By this stage, we were not only on the wrong side of the law, but also the clock – a mere 30 minutes remaining before our 7pm deadline. Thanks to the garage workers, however, we were at least headed in the right direction, and as passing landmarks began to look more familiar our only remaining problem was that I have literally no idea how to navigate Glasgow by car. In a final moment of desperation, we decided to use Steph’s rental phone to call the car company and ask directions – a plan that seemed foolproof until a small, electronic voice announced that I had one minute of calling time remaining. Still inching closer to our destination with time running out on all fronts, I forced the guy to just give me all of the directions at once – and, to his credit, he managed to spit them out at 100mph right before the phone gave up the ghost. I then attempted to relay them to Steph as best as possible until finally – blissfully – we rounded a corner and pulled up outside the car rental at 6:58, literally two minutes before closing time.

Never again.

If nothing else, I’m sure it made her last day memorable, but just to play it safe, we decided to spend the rest of the evening in a slightly less adventurous fashion. Reunited with John (who’d been in work all day – typical, given that he was the only one of us who could actually have prevented the entire situations), we spent the evening in the company of Kevin Zegers with tea and chocolate in hand.

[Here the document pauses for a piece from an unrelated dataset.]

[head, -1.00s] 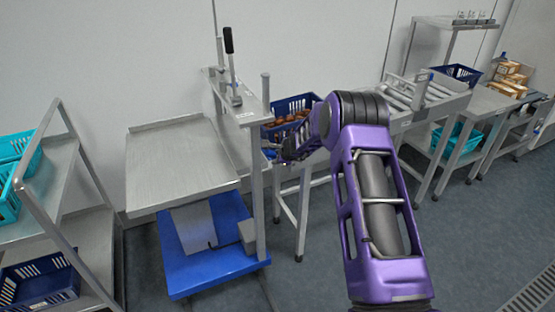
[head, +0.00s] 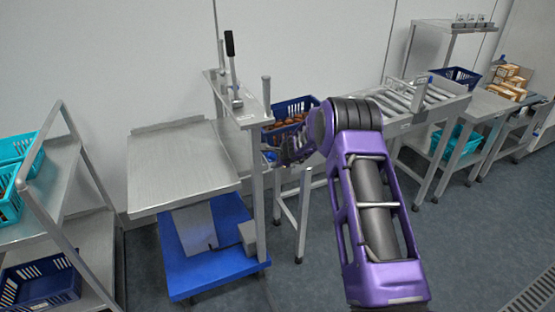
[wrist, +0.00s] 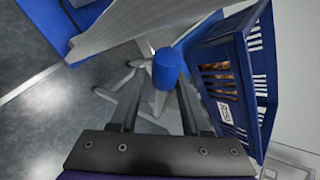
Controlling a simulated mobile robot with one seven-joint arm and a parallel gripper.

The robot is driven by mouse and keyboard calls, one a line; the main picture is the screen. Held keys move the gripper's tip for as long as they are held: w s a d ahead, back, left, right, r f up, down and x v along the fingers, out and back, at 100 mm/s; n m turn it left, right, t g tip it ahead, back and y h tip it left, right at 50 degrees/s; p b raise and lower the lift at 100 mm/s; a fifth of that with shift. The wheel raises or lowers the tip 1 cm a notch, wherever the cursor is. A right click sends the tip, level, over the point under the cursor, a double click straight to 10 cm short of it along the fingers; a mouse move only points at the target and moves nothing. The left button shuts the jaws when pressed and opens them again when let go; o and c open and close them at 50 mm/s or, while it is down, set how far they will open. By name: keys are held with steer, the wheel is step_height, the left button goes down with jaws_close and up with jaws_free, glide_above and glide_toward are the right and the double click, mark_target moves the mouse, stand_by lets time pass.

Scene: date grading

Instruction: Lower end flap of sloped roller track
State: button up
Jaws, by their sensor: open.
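The roller track (head: 418,92) shows at the upper right in the head view, its rollers partly behind my arm. A blue crate of dates (head: 293,107) stands to its left; it also fills the right of the wrist view (wrist: 262,85). My gripper (head: 272,152) is open beside this crate, at the track's left side. In the wrist view a blue cylindrical knob (wrist: 168,68) appears just ahead of my open gripper (wrist: 160,88), in line with the gap; contact cannot be told. I cannot make out the end flap or its position for sure.
A metal stand with a black-handled lever (head: 230,45) rises close left of my gripper. A steel tray table (head: 180,165) over a blue platform (head: 195,272) is further left. A shelf rack (head: 75,150) stands at far left. Open floor (head: 320,265) lies in front.

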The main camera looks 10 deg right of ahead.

Sadly, we had to bid farewell at some ungodly hour the following morning – mitigated by how very lovely it had been to see her again after so many years. Rest assured that it won’t be near as long before it happens again (and, ideally, that our next encounter will involve John and I on a plane to New York!).

And, as if her departure wasn’t tragic enough, so ended the cinnamon candy. (I’m actually amazed it lasted the five days that it did.)